Aunque la edad de Soledad no es señalada por Mella Chavier, ésta es cronometrada por los que la rodean, como Anastasia, que es parte de la estructura actancial (Greimas, 1966), insertándose en su vida desde la infancia a través de flujos dialogales (”A su mandar, señorita…” […] “Eso no, niña. ¡Tiene que comer!”.
Desde el inicio hasta el final de la novela, los cronotropos (Bajtin, “Las formas del tiempo y del cronotopo en la novela», 1937) no sólo marcan los niveles espaciales, sino los ontológicos, tal como el estado nostálgico en que la “soledad” dicotomiza situación e historia, tras las largas ausencias de Vicente Celestino Duarte en San José de los Llanos. Mella Chavier recurre a la reflexión epistemológica para cargar las metáforas y procurar algún sentido discursivo; ¿pero qué texto poético no la utiliza?
Vicente y la Soledad, como patrimonio de San José de los Llanos —ya lo es—, reivindica al municipio y lo sitúa en ese lugar en donde el héroe, en este caso Vicente, el hermano de Juan Pablo Duarte, ahoga los sinsabores de una nación reivindicada y a la que ayuda a instituir, mediante actos heroicos.
Y el eco de esos sinsabores, de esas penas profundas, no sólo alimentan el mito, sino que se desbordan en Soledad, la mujer, y en el propio ethos llanero.
Así, lo crucial del misterio se fortalece en el poder descriptivo del autor, llevando las categorías político-históricas hacia esos linderos en donde se bifurcan los valores históricos junto a la belleza de lo narrado.
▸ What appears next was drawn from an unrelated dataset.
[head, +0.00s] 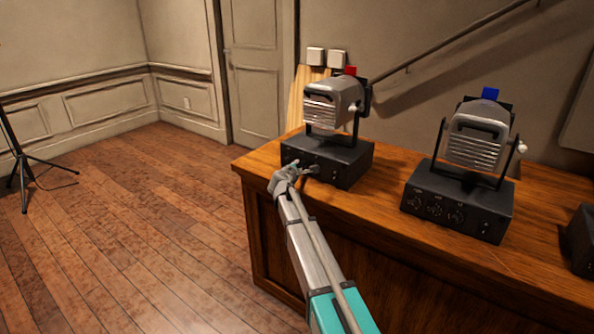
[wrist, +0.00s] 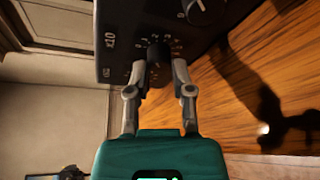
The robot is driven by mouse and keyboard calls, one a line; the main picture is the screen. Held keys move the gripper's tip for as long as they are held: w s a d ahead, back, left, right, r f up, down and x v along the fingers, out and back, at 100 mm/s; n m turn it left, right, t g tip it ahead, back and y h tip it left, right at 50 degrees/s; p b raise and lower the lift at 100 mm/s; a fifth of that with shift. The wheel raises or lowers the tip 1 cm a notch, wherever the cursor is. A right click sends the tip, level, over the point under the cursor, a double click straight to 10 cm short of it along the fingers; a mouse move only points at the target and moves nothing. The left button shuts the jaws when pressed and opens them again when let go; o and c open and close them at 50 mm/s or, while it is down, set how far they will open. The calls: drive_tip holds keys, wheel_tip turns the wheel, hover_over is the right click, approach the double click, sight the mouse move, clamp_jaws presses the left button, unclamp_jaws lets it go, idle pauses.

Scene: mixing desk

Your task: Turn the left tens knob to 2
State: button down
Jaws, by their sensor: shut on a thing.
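The left lamp unit (head: 333,108), with a red tab on top, stands on a black base box (head: 345,165) at the desk's left end. My gripper (head: 302,170) is at the front panel of this box. In the wrist view the tens knob (wrist: 157,54), a dark knob ringed by small pale numbers, sits between the two fingers of my gripper (wrist: 160,70). The fingers are shut on it. An "x10" label is beside its dial. The knob's pointer is too dark and too covered to read.
Another knob (wrist: 199,11) with a pale pointer is at the top of the wrist view, on the same panel. A second lamp unit (head: 478,135) with a blue tab stands to the right on the wooden desk (head: 390,232). A tripod (head: 22,160) stands far left.

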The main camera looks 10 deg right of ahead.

Pero en Mella Chavier cobra, asimismo, un meritorio valor el poder de la descripción como vía para hacer trascender el texto unido a la subjetividad, abordando las relaciones de cambio entre lo que pudo ser el atisbo de una conformación social frente a la continuidad de la lucha, en un país aún inmerso en la esclavitud y servidumbre -aberraciones que imperaban en esa mitad del siglo XIX- y que Mella Chavier lo describe en un formidable mapa. Juan Bosch, en La Mañosa, y Horacio Quiroga, el gran maestro uruguayo del relato, en El Desierto, recurren a esta dualidad; pero contrario a Mella Chavier que lo reivindica desde lo ontológico, Bosch y Quiroga se sumergen en movimientos que, como enuncia Julia Kristeva en “El lenguaje, ese desconocido” (1969), señalan una “senefiance” (“significación”) que, más tarde, se convertirá en historia. O sea, tanto Juan Bosch como Horacio Quiroga, apelan y se vinculan a una totalidad discursiva en contradicción con la propia historia.